(Robot call records)

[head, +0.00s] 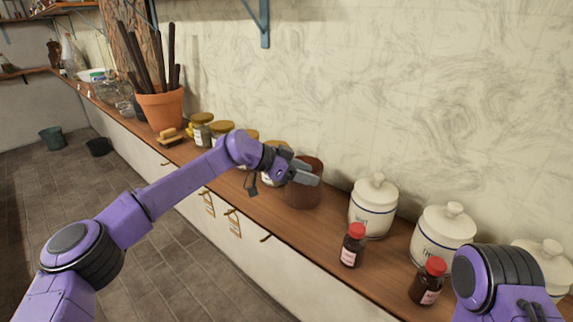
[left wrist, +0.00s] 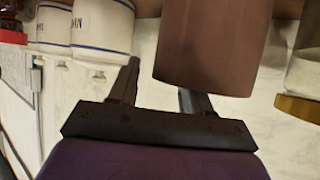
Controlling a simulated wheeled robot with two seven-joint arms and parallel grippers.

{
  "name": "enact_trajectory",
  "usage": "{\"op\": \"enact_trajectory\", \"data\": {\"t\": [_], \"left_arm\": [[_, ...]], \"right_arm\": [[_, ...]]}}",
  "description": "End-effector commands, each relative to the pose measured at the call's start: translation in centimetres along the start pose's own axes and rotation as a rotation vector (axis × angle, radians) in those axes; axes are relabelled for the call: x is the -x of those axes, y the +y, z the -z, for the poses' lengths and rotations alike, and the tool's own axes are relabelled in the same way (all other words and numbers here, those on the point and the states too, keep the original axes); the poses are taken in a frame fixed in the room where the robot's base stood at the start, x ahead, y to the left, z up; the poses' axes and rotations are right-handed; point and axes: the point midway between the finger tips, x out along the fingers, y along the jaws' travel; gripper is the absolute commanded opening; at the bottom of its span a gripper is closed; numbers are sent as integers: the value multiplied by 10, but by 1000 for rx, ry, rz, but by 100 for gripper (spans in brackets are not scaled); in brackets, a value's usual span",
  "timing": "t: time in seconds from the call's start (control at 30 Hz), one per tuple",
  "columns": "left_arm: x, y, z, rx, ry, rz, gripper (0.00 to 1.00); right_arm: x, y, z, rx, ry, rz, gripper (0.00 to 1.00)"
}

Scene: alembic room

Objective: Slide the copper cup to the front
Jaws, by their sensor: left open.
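The copper cup (head: 305,193), a plain brown-red cylinder, stands on the wooden counter near the wall, left of the white lidded jars. My left gripper (head: 305,173) is open at the cup, and its fingers hide part of the cup's upper side. In the left wrist view the cup (left wrist: 212,45) is large, just beyond the spread fingers of the gripper (left wrist: 160,88). It overlaps one finger there, and I cannot tell whether they touch. My right gripper is out of view; only part of my right arm shows at the lower right.
White lidded jars (head: 373,207) stand right of the cup, with red-capped brown bottles (head: 352,246) before them. Yellow-lidded glass jars (head: 202,131) and a terracotta pot (head: 162,109) stand to the left. The counter (head: 290,232) is bare in front of the cup.

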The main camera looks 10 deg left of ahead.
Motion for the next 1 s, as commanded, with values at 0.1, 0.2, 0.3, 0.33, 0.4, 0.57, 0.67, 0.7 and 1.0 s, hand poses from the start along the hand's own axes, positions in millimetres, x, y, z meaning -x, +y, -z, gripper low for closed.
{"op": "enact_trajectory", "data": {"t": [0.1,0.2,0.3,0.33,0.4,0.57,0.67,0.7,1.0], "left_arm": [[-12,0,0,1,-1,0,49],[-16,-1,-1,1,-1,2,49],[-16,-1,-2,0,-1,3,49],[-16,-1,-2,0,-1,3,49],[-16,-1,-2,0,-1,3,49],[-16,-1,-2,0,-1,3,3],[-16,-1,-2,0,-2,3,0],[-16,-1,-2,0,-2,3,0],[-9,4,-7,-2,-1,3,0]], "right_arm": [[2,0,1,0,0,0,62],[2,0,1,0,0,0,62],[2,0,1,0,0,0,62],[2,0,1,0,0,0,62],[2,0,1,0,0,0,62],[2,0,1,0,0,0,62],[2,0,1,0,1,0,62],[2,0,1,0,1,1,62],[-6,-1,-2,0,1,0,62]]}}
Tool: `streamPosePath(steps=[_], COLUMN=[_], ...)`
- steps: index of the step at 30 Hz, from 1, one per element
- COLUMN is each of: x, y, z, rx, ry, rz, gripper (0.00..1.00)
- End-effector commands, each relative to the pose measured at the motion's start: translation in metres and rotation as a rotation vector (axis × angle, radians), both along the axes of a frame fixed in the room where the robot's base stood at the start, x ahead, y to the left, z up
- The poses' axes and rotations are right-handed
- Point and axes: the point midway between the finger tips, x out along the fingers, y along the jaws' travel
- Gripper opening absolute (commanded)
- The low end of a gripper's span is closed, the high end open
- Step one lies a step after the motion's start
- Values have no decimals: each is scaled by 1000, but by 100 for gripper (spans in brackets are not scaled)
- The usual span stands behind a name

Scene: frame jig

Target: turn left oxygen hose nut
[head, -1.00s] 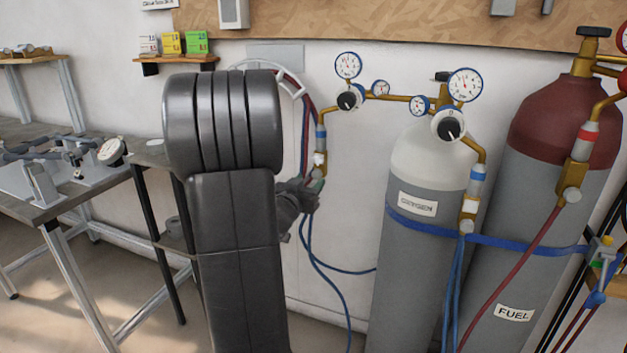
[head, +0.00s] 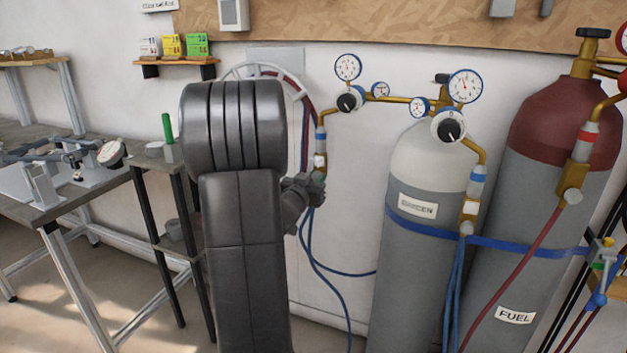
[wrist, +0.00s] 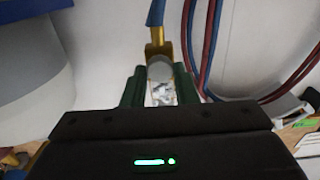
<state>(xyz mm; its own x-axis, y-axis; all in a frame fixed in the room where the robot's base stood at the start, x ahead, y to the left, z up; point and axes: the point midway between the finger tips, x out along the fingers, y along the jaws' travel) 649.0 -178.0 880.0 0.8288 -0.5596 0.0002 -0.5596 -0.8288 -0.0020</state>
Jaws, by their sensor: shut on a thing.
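The left oxygen hose nut (wrist: 160,70) shows in the wrist view as a round grey piece below a brass fitting (wrist: 157,49) with a blue sleeve. My gripper (wrist: 160,91) has one green finger on each side of the nut and is shut on it. In the head view, my gripper (head: 317,187) is at the lower end of the left regulator's brass outlet (head: 322,141). The nut is hidden behind the gripper there. Blue hoses hang below it.
The grey oxygen cylinder (head: 408,270) stands to the right, with the red-topped fuel cylinder (head: 560,125) beyond it. A blue strap (head: 420,224) crosses both. Red and blue hoses loop on the wall beside the gripper. A workbench (head: 60,205) stands at left.

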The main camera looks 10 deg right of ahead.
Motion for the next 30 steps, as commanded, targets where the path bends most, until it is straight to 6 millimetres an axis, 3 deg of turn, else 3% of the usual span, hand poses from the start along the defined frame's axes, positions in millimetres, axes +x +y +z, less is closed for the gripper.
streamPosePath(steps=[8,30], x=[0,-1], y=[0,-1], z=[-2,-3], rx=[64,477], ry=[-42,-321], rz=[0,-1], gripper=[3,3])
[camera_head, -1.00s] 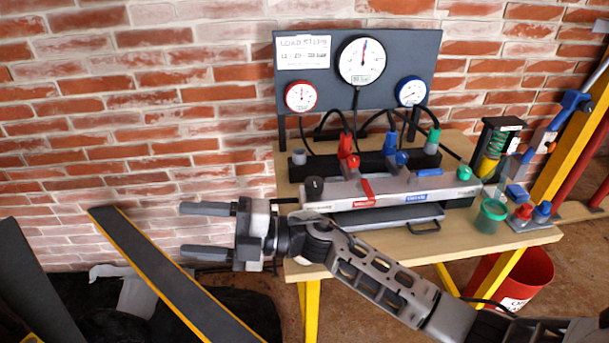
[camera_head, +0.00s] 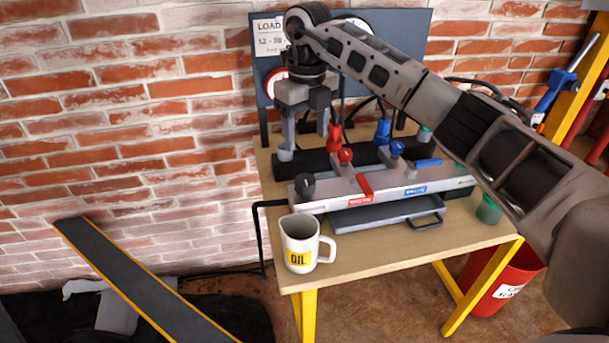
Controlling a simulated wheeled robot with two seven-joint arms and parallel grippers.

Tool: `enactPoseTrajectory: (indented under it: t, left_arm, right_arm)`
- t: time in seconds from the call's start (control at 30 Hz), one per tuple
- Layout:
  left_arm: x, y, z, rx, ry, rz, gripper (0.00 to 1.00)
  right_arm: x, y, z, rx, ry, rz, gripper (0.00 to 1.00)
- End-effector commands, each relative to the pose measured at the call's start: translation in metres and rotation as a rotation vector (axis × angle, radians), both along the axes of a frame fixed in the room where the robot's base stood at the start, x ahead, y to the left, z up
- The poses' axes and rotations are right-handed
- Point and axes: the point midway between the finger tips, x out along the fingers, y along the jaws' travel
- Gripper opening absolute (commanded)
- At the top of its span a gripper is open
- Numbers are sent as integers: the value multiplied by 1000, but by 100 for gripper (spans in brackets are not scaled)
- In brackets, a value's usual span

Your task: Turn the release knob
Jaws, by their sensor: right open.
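A grey manifold block (camera_head: 435,184) sits on the wooden bench. A black round knob (camera_head: 305,184) is at its left end. Which one is the release knob cannot be read here. My right gripper (camera_head: 305,136) points down, open and empty, above and behind the black knob, apart from it. Its left finger is close to a small grey cap (camera_head: 286,155); contact is unclear. My left gripper is out of view.
A white jug marked OIL (camera_head: 298,250) stands at the bench's front left corner. A grey tray with a handle (camera_head: 385,214) lies before the manifold. A green cup (camera_head: 489,210) is at the right. The gauge panel (camera_head: 412,45) stands behind. Some bench top at the front is clear.

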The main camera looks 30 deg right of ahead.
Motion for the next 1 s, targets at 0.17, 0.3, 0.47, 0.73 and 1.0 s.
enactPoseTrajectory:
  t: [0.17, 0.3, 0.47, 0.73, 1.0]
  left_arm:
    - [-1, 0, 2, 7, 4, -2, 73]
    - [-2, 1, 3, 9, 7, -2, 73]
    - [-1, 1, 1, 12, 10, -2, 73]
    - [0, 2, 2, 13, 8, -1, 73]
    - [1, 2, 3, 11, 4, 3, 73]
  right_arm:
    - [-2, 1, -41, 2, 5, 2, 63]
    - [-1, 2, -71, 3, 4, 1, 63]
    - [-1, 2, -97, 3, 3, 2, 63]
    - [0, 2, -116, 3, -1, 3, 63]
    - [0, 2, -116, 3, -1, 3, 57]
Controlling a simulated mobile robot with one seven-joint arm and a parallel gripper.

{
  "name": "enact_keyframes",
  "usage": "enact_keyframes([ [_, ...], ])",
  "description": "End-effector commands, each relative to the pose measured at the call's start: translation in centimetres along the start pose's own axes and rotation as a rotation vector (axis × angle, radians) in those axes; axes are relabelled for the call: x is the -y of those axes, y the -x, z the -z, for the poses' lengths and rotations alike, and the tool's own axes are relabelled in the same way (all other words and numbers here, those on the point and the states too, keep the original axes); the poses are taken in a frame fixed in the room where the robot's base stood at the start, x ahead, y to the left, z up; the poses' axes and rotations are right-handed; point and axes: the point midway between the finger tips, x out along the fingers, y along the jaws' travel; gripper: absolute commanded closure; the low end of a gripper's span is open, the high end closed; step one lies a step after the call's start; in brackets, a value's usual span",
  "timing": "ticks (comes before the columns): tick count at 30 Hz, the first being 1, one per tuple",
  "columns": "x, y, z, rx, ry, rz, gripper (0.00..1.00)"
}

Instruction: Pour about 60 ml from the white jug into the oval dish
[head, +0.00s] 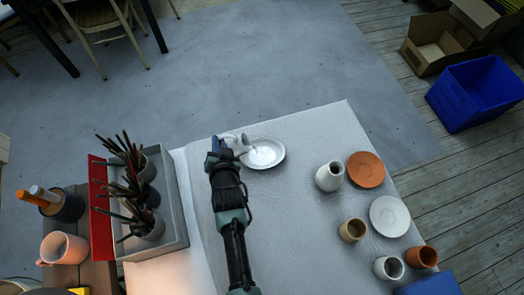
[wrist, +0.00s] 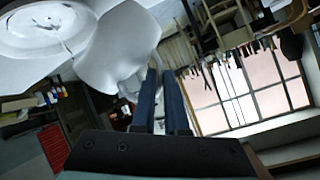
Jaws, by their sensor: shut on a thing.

• _JOB_
Look through the entries above and list every line containing "usage".

• _THE ANSWER_
  "usage": "{\"op\": \"enact_trajectory\", \"data\": {\"t\": [_], \"left_arm\": [[_, ...]], \"right_arm\": [[_, ...]]}}",
  "usage": "enact_keyframes([ [_, ...], ])",

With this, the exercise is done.